━━━━━ DATASET SECTION ━━━━━
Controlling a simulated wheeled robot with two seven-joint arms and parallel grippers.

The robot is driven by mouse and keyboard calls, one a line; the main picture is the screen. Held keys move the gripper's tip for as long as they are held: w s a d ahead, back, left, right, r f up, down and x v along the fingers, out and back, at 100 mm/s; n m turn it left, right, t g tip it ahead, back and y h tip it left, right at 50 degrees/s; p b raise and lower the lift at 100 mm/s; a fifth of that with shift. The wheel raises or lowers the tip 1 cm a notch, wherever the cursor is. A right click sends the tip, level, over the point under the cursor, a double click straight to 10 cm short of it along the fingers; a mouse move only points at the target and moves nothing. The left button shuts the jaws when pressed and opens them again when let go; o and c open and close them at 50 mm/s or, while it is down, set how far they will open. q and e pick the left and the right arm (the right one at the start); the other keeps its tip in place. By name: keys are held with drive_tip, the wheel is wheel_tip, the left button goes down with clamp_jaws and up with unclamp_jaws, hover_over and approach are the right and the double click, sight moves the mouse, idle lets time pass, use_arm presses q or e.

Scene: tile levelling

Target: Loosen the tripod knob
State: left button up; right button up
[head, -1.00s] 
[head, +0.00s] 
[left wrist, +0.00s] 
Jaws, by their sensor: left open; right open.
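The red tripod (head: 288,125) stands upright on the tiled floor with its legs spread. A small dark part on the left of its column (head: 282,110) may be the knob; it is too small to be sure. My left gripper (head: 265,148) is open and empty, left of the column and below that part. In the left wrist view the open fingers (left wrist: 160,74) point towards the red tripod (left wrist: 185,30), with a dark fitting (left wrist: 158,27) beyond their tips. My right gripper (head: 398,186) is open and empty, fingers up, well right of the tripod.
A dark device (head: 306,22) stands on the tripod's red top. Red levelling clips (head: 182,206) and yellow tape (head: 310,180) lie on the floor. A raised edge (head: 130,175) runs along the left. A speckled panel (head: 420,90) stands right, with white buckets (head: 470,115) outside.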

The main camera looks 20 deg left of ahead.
━━━━━
Type out the material again exactly as presented.

## [CORRECT RESULT]
Controlling a simulated wheeled robot with two seven-joint arms and parallel grippers.

The robot is driven by mouse and keyboard calls, one a line; the main picture is the screen. Held keys move the gripper's tip for as long as they are held: w s a d ahead, back, left, right, r f up, down and x v along the fingers, out and back, at 100 mm/s; n m turn it left, right, t g tip it ahead, back and y h tip it left, right at 50 degrees/s; p b raise and lower the lift at 100 mm/s; a fifth of that with shift. The wheel raises or lowers the tip 1 cm a notch, wherever the cursor is. A right click sends the tip, level, over the point under the cursor, a double click straight to 10 cm short of it along the fingers; a mouse move only points at the target and moves nothing. The left button shuts the jaws when pressed and opens them again when let go; o and c open and close them at 50 mm/s or, while it is down, set how far they will open. q and e pick the left and the right arm (the right one at the start); the other keeps its tip in place. By name: keys are held with drive_tip, the wheel is wheel_tip, the left button goes down with clamp_jaws and up with unclamp_jaws, hover_over and approach are the right and the double click, sight moves the mouse, idle lets time pass, use_arm presses q or e.

Scene: tile levelling

Target: Loosen the tripod knob
State: left button up; right button up
[head, -1.00s] 
[head, +0.00s] 
[left wrist, +0.00s] 
Jaws, by their sensor: left open; right open.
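The red tripod (head: 288,125) stands upright on the tiled floor with its legs spread. A small dark part on the left of its column (head: 282,110) may be the knob; it is too small to be sure. My left gripper (head: 265,148) is open and empty, left of the column and below that part. In the left wrist view the open fingers (left wrist: 160,74) point towards the red tripod (left wrist: 185,30), with a dark fitting (left wrist: 158,27) beyond their tips. My right gripper (head: 398,186) is open and empty, fingers up, well right of the tripod.
A dark device (head: 306,22) stands on the tripod's red top. Red levelling clips (head: 182,206) and yellow tape (head: 310,180) lie on the floor. A raised edge (head: 130,175) runs along the left. A speckled panel (head: 420,90) stands right, with white buckets (head: 470,115) outside.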

The main camera looks 20 deg left of ahead.

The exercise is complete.